Commentary Magazine


Press Freedom and the New Whataboutism

One of the more entertaining adornments to Vladimir Putin’s attempts to return Russia to some form of imperial influence has been his routine indulging in “whataboutism,” the practice of attempting to highlight the West’s hypocrisy when criticizing Moscow. In the Soviet era, it had a distinct purpose: because the Soviets wanted to spread worldwide ideological revolution, they felt obligated to challenge any assertion or evidence that freedom was better than totalitarianism.

Nowadays, because Putin believes in nothing but wealth and power, Russian whataboutism has lost some of its edge. China, too, has dabbled in its own whataboutism in recent years, encouraging the mention of Western freedom of the press to be qualified with a snide “so-called” preceding it. The two occasionally converge, however, with a helping hand from the West. Such is the case with this ominous-sounding media column from the New York Times’s David Carr. Headlined “Where Freedom of the Press Is Muffled,” Carr wants to talk about the plight of journalists in China–and the Anglosphere:

In China on Thursday, Vice President Joseph R. Biden Jr. spoke plainly about the role of a free press in a democratic society. …

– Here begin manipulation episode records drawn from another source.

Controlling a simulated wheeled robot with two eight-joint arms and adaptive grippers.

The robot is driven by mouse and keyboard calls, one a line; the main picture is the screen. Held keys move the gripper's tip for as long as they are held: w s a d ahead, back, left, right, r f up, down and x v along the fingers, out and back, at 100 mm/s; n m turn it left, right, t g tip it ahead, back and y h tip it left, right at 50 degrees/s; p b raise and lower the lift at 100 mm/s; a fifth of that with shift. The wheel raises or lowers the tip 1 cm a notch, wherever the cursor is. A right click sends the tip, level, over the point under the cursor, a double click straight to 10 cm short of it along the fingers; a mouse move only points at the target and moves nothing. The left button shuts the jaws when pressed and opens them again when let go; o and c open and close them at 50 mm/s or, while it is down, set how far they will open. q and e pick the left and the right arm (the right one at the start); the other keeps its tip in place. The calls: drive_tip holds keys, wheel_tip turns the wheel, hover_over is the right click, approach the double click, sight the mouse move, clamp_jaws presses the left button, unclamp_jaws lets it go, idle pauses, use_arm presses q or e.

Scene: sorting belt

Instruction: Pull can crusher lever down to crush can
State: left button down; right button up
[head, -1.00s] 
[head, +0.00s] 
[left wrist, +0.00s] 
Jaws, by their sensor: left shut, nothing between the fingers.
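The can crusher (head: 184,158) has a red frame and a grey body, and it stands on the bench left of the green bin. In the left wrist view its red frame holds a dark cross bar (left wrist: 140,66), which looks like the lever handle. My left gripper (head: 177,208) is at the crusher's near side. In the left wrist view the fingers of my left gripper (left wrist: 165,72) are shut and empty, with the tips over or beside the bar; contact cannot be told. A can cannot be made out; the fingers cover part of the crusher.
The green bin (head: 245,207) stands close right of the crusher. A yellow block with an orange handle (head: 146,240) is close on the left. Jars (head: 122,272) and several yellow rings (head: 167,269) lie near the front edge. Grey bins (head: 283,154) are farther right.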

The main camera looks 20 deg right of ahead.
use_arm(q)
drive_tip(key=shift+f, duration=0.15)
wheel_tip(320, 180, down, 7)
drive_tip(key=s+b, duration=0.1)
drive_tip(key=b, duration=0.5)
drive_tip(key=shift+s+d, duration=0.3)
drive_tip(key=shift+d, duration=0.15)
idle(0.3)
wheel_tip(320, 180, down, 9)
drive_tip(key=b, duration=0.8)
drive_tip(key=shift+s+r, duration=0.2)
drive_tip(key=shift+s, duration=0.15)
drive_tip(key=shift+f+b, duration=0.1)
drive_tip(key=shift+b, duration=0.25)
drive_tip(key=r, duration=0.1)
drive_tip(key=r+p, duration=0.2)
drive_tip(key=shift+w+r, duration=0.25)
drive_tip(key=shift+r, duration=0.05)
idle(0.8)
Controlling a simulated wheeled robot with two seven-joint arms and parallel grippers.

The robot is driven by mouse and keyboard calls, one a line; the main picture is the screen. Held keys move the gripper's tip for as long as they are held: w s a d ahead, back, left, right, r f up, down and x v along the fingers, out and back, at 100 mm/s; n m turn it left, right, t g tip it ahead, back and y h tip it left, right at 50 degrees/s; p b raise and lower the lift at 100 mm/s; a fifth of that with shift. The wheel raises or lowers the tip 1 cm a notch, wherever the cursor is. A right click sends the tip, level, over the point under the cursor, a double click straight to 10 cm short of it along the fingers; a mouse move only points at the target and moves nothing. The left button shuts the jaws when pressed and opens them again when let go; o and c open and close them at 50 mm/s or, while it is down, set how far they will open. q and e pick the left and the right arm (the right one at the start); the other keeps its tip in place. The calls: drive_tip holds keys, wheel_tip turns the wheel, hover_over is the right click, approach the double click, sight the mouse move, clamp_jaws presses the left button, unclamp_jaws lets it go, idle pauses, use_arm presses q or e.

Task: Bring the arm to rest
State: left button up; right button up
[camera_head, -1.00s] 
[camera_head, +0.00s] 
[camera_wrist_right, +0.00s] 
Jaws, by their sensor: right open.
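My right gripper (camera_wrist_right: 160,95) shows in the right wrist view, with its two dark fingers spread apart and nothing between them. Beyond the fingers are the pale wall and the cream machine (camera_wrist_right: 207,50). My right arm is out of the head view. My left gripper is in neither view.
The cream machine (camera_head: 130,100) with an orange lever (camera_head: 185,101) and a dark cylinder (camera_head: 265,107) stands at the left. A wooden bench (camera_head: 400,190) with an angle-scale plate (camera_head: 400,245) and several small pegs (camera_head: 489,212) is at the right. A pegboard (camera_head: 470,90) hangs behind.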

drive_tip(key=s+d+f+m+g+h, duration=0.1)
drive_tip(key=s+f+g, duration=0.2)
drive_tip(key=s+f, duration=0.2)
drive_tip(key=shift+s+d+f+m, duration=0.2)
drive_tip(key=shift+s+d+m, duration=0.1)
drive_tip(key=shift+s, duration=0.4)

He was speaking against the backdrop of China’s restrictive policies on reporting by foreign news organizations; the Chinese government has so far declined to renew the visas of nearly two dozen reporters from The New York Times and Bloomberg News as a consequence of their coverage, raising the possibility that they could be forced to leave China at the end of the year.

It was the first time a high-ranking United States official had spoken publicly about the professional plight of journalists seeking to fully report on China.

While it was heartening to see the White House at the forefront of the effort to ensure an unfettered press, government officials in Britain, a supposedly advanced democracy and the United States’ closest ally, might do well to consider Mr. Biden’s words. (Some of his colleagues in the Justice Department, which has ferociously prosecuted leakers, might take heed as well, but that’s a matter for a different day.)

In one fell swoop, Carr seemed to be engaged in an ever-escalating bout of whataboutism against himself. The Chinese are restricting freedom of the press, Carr says. Well what about Britain, responds Carr. Don’t forget the United States, retorts Carr. (The game ends there; in whataboutism, American hypocrisy is always the winning hand.)

But it’s not as though Carr wasn’t onto something. Britain and the Obama administration have both recently behaved in ways inimical to true press freedom, and it is indeed more offensive for this to happen in America, which has the First Amendment, notwithstanding Carr’s disdainful swipe at Britain being a “supposedly advanced democracy.”

Nonetheless, the treatment of journalists, even Western journalists, in China is of course far worse than in the West. And it may be heading to a crisis point. Isaac Stone Fish has a comprehensive write-up of the ongoing saga at Foreign Policy, detailing the increased attempts at censoring the more active foreign bureaus of the Times and Bloomberg. The latter is even embroiled in its own scandal amid accusations of self-censorship to keep the Chinese government happy. The whole article is worth reading, but the upshot is that it’s not out of the question that China would expel the bureaus:

If Beijing actually does plan to expel both bureaus it would constitute the government’s biggest move against foreign reporters at least since the upheaval following the Tiananmen Massacre in 1989. Evan Osnos, a staff writer for the New Yorker and a long-time China correspondent, called this recent move “the Chinese government’s most dramatic attempt to insulate itself from scrutiny in the thirty-five years since China began opening to the world.” Paul Mooney, a longtime China-based chronicler of that country’s human rights abuses, had his visa rejected in early November, in another sign of tightening for foreign correspondents in China. Reuters, Bloomberg, and the New York Times “don’t have the ability to influence the Chinese government,” said Mooney. “I think we really need to have some kind of action. Maybe against media executives in China, or officials — to give the message that this is not acceptable.”

What authoritarian regimes are finding out is that in the age of a democratized Web, which creates far more competition for stories among the press, and social media, which enables the citizens in many cases to turn the surveillance state against itself, the traditional avenues of influencing public opinion are subject to diminishing returns. All this means that state-run media are increasingly ineffective.

How to better control the conversation, in that environment? The Chinese response has been to elbow out the foreign press, if they don’t bow to bullying. The Russian response was somewhat novel. Putin dissolved the state news agency in favor of the creation of what is essentially a public-relations firm, dropping the pretense entirely. Putin has always been obsessed with image, but even this is a bit much–though more honest, I suppose, in its own twisted way.

Yet neither should be brushed off lightly. Authoritarian regimes that act like they have even more to hide probably do–or will in the near future.